## WHAT TO DO
Output every entry exactly as written, but omit the pictures.

## ENTRIES PROVIDED
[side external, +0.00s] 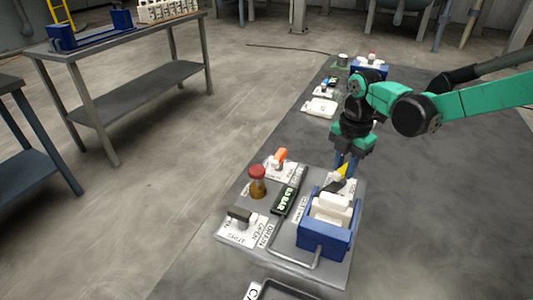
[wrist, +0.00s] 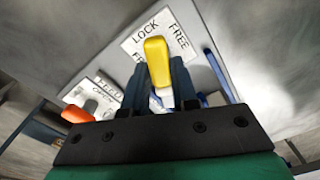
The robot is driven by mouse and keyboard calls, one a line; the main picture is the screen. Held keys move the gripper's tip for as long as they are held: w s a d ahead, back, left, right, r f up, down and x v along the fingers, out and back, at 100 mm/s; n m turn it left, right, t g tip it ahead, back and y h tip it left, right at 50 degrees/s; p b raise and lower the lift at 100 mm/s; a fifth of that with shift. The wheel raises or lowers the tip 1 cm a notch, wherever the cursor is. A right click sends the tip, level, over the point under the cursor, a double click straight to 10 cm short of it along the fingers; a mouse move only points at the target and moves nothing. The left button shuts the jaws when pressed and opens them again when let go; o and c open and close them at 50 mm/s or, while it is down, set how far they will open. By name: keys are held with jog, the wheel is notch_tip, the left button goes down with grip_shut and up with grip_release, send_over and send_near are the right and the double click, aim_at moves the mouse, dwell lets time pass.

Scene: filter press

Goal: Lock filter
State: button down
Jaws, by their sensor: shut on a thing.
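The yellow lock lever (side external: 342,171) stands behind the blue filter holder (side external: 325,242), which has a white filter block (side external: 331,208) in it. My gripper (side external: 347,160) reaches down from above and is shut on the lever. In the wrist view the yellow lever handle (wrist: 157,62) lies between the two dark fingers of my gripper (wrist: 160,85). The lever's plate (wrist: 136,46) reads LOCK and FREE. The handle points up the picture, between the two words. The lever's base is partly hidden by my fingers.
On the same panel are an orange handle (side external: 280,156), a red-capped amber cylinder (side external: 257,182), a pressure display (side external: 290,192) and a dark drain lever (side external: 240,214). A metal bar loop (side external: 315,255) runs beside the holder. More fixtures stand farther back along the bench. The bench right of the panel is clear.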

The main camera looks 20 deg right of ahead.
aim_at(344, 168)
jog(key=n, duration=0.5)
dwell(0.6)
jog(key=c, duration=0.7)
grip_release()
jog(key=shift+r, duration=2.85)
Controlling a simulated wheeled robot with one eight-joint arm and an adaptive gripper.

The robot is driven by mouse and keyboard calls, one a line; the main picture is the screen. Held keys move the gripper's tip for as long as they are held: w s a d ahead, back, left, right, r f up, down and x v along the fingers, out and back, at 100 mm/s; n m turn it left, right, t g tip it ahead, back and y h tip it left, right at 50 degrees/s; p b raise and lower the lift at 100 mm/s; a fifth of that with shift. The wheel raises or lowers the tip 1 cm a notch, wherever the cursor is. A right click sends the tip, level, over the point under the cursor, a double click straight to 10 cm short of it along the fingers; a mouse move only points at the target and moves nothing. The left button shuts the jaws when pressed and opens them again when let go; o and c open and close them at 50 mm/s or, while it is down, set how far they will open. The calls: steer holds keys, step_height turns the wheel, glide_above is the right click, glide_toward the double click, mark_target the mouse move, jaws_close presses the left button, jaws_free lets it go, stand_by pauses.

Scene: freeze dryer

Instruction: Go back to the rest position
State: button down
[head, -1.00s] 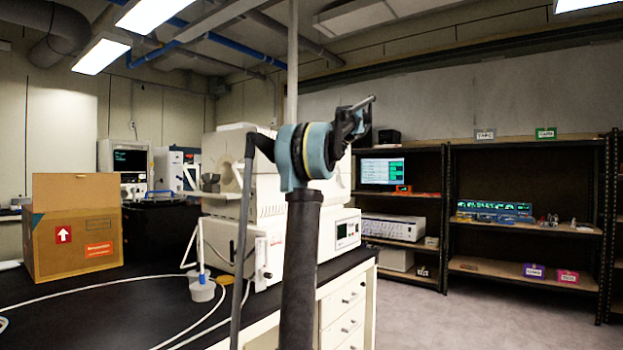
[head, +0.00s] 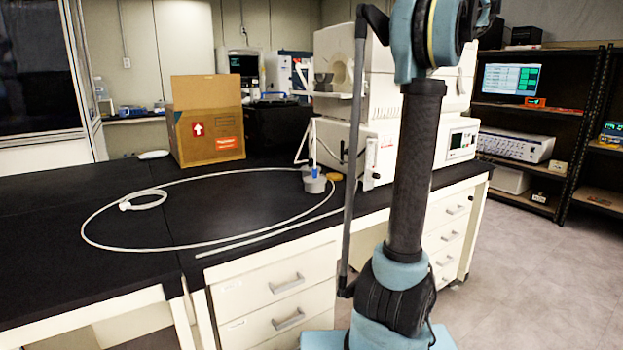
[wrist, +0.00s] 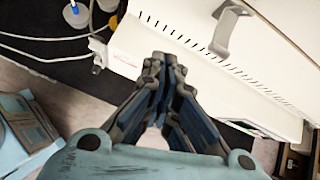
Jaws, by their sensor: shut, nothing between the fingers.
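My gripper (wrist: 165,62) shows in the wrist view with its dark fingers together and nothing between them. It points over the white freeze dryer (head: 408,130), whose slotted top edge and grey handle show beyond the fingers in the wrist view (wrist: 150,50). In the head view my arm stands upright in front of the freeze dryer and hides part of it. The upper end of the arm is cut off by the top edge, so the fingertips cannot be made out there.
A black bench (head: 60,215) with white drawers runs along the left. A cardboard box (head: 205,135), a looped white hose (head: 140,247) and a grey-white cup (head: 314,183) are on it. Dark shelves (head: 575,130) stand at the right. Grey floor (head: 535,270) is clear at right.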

## COMPLETE RESPONSE
[side external, +0.00s] 
[wrist, +0.00s] 
The robot is driven by mouse and keyboard calls, one a line; the main picture is the screen. Held keys move the gripper's tip for as long as they are held: w s a d ahead, back, left, right, r f up, down and x v along the fingers, out and back, at 100 mm/s; n m turn it left, right, t g tip it ahead, back and y h tip it left, right at 50 degrees/s; p b raise and lower the lift at 100 mm/s; a fifth of that with shift. The wheel raises or lowers the tip 1 cm a notch, wherever the cursor is. A right click sends the tip, level, over the point under the cursor, a double click straight to 10 cm short of it along the fingers; a mouse move only points at the target and moves nothing. The left button shuts the jaws when pressed and opens them again when let go; o and c open and close them at 50 mm/s or, while it is down, set how far they will open. By name: keys are held with jog, the wheel is notch_tip, the left button goes down with grip_shut and up with grip_release, send_over and send_near are the right and the double click, aim_at moves the mouse, dwell lets time pass.

Scene: filter press

Goal: Lock filter
State: button down
Jaws, by their sensor: shut on a thing.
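The yellow lock lever (side external: 342,171) stands behind the blue filter holder (side external: 325,242), which has a white filter block (side external: 331,208) in it. My gripper (side external: 347,160) reaches down from above and is shut on the lever. In the wrist view the yellow lever handle (wrist: 157,62) lies between the two dark fingers of my gripper (wrist: 160,85). The lever's plate (wrist: 136,46) reads LOCK and FREE. The handle points up the picture, between the two words. The lever's base is partly hidden by my fingers.
On the same panel are an orange handle (side external: 280,156), a red-capped amber cylinder (side external: 257,182), a pressure display (side external: 290,192) and a dark drain lever (side external: 240,214). A metal bar loop (side external: 315,255) runs beside the holder. More fixtures stand farther back along the bench. The bench right of the panel is clear.

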The main camera looks 20 deg right of ahead.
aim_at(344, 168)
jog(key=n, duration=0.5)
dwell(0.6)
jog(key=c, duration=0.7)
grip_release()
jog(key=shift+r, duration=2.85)
Controlling a simulated wheeled robot with one eight-joint arm and an adaptive gripper.

The robot is driven by mouse and keyboard calls, one a line; the main picture is the screen. Held keys move the gripper's tip for as long as they are held: w s a d ahead, back, left, right, r f up, down and x v along the fingers, out and back, at 100 mm/s; n m turn it left, right, t g tip it ahead, back and y h tip it left, right at 50 degrees/s; p b raise and lower the lift at 100 mm/s; a fifth of that with shift. The wheel raises or lowers the tip 1 cm a notch, wherever the cursor is. A right click sends the tip, level, over the point under the cursor, a double click straight to 10 cm short of it along the fingers; a mouse move only points at the target and moves nothing. The left button shuts the jaws when pressed and opens them again when let go; o and c open and close them at 50 mm/s or, while it is down, set how far they will open. The calls: steer holds keys, step_height turns the wheel, glide_above is the right click, glide_toward the double click, mark_target the mouse move, jaws_close presses the left button, jaws_free lets it go, stand_by pauses.

Scene: freeze dryer

Instruction: Go back to the rest position
State: button down
[head, -1.00s] 
[head, +0.00s] 
[wrist, +0.00s] 
Jaws, by their sensor: shut, nothing between the fingers.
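My gripper (wrist: 165,62) shows in the wrist view with its dark fingers together and nothing between them. It points over the white freeze dryer (head: 408,130), whose slotted top edge and grey handle show beyond the fingers in the wrist view (wrist: 150,50). In the head view my arm stands upright in front of the freeze dryer and hides part of it. The upper end of the arm is cut off by the top edge, so the fingertips cannot be made out there.
A black bench (head: 60,215) with white drawers runs along the left. A cardboard box (head: 205,135), a looped white hose (head: 140,247) and a grey-white cup (head: 314,183) are on it. Dark shelves (head: 575,130) stand at the right. Grey floor (head: 535,270) is clear at right.

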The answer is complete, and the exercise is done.